The statistic is part of the reasoning behind a call by Hamilton (D-Crown Heights-Park Slope, Sunset Park) and another Brooklyn lawmaker, Assemblymember Tremaine Wright, to decriminalize turnstile jumping.
Hamilton and Wright (D-Bedford-Stuyvesant) are introducing legislation to have turnstile jumping, which is entering the subway system without paying, become a civil violation rather than a crime.
“We need to radically rethink our approach to policing and crimes of poverty. Our laws need to approach our fellow New Yorkers with more compassion and humanity, especially in at-risk communities,” Hamilton said in a statement.
Hamilton and Wright held a press conference at the Franklin Avenue subway station in Crown Heights on Tuesday. They were joined by public defenders and criminal justice reform advocates who are supporting their legislation.
Hamilton recently issued a report titled “Turning Lives Around: The Need to Decriminalize Turnstile Jumping,” detailing the shocking breakdown of arrests, misdemeanor convictions and jail sentences resulting from turnstile jumping incidents that have taken place since 2013.
Treating subway fare beaters like hardened criminals harms communities of color, police-community relations and the fabric of New York City life, according to Hamilton.
“Shifting from criminal to civil action means nearly 30,000 fewer New Yorkers will face the nightmare of an arrest, potential for a criminal record, loss of housing, or even deportation. We must lift that daunting burden placed on our fellow New Yorkers over $2.75,” Hamilton stated.
Many people jump a turnstile because they cannot afford the $2.75 subway fare, according to advocates of decriminalization.
“We have an affordability crisis in our city that is playing out in our mass transit system where thousands of mainly poor people of color are stopped and arrested for the nonviolent offense of fare evasion,” said David R. Jones, president and CEO of the Community Service Society and board member of the Metropolitan Transportation Authority (MTA).

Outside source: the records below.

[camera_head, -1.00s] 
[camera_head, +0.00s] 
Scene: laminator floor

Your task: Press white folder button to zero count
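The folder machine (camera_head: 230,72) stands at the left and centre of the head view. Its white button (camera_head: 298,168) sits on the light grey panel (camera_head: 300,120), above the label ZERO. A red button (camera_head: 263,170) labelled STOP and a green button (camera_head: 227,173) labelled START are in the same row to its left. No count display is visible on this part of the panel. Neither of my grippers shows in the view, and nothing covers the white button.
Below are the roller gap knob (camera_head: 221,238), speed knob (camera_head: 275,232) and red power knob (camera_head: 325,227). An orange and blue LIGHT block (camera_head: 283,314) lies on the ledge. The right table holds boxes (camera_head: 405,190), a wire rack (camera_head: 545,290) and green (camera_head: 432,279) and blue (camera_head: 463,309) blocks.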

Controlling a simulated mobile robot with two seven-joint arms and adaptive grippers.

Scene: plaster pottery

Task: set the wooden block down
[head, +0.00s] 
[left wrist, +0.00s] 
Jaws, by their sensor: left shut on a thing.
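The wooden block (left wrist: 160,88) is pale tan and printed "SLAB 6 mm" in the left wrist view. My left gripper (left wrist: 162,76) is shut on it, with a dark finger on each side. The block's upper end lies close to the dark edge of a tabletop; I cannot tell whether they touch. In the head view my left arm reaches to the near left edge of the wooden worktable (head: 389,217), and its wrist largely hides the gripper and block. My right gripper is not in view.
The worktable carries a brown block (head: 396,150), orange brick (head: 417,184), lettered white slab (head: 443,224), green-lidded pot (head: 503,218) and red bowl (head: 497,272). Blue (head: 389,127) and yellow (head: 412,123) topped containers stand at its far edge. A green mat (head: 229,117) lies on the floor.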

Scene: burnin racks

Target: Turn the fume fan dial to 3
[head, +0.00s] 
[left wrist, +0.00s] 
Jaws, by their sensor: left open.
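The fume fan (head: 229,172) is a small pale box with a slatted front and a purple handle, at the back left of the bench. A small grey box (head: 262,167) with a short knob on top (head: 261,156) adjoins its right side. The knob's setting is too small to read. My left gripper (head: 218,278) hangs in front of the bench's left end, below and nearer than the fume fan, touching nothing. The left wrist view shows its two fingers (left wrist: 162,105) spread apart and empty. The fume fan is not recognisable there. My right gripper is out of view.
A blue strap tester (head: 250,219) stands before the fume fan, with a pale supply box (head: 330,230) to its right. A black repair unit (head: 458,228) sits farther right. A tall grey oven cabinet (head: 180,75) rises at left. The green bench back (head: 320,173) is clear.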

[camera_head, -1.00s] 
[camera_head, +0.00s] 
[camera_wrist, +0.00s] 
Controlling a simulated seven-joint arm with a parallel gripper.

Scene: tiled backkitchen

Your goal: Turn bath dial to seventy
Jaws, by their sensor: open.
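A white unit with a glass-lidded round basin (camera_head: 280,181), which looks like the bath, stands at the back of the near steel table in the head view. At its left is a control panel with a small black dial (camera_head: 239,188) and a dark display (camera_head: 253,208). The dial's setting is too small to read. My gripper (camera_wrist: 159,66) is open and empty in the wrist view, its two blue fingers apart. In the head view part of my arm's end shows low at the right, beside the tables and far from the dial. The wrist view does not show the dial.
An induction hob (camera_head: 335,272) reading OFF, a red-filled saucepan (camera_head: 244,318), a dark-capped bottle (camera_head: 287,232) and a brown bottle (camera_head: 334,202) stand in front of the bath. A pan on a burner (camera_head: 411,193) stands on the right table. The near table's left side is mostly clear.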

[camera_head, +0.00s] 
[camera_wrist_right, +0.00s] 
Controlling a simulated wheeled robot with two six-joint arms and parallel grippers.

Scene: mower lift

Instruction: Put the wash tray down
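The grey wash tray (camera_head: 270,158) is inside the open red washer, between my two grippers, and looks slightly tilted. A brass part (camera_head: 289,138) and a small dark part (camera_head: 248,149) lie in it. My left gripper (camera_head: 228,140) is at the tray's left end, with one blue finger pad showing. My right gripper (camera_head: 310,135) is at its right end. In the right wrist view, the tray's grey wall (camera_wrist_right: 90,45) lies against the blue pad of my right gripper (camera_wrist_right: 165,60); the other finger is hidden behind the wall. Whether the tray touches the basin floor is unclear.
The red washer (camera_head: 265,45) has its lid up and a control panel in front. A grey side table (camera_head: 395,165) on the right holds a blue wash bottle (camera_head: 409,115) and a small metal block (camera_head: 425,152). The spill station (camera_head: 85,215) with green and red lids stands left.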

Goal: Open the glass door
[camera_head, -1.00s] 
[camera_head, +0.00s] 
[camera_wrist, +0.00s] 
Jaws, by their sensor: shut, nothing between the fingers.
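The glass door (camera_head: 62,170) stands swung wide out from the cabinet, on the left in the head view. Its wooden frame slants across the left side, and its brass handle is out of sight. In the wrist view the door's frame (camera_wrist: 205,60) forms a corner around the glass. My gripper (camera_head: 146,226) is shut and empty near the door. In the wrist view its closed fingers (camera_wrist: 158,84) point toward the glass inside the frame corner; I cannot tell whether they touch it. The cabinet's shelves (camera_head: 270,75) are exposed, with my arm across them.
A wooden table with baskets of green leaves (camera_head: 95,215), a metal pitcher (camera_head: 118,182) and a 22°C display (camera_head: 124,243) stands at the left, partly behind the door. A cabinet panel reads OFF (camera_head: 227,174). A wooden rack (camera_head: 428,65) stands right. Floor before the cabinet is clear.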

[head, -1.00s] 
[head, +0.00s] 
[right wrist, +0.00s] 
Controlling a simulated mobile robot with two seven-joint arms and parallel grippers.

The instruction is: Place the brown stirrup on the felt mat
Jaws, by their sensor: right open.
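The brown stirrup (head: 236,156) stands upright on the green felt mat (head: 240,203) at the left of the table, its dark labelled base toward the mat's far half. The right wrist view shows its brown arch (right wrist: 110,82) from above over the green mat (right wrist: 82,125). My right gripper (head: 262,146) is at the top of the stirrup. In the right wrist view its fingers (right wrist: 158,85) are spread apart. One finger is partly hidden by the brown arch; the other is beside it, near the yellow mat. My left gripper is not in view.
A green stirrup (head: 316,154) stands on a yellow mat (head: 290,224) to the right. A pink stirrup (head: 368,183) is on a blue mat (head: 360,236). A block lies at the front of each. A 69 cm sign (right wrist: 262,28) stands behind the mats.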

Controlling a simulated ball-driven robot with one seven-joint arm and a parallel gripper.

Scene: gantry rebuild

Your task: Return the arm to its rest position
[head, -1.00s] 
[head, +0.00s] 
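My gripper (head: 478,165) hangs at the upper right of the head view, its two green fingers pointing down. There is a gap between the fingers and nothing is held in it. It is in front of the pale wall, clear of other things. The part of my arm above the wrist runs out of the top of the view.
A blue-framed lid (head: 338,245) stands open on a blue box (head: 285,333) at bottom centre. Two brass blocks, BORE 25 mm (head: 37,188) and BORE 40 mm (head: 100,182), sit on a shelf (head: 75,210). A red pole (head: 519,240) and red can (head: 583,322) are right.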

One answer, Jones said, would be to “address the fundamental problem of transit affordability for 800,000 low-income New Yorkers by making access to public transportation easier for the poor among us.”
Deborah Wright, president of the Association of Legal Aid Attorneys, said her members see the problem close up.
“The members of our union, attorneys at the Legal Aid Society, day in and day out, serve clients who are dragged into court for low level arrests and broken windows policing. It is clear to us that as subway fares continue to rise beyond the means of average New Yorkers, turnstile jumping should not be treated as a criminal offense,” she said.
“Nobody, especially no young person, should be handcuffed, thrown in a police car, fingerprinted and held in a cell because they don’t have $2.75 to get where they need to go,” said Laurie Parise, executive director of Youth Represent.
The effort to decriminalize turnstile jumping is part of a broader plan to end the practice of broken windows policing, Hamilton said.
Hamilton hosted an End Broken Windows Policing town hall in Sunset Park in February with Assemblymember Felix Ortiz. He also held a Broken Windows Roundtable with state Sen. Marisol Alcantara (D-Chelsea) in May. The roundtable included City Councilmembers Jumaane Williams, Rafael Espinal, Ritchie Torres and Carlos Menchaca.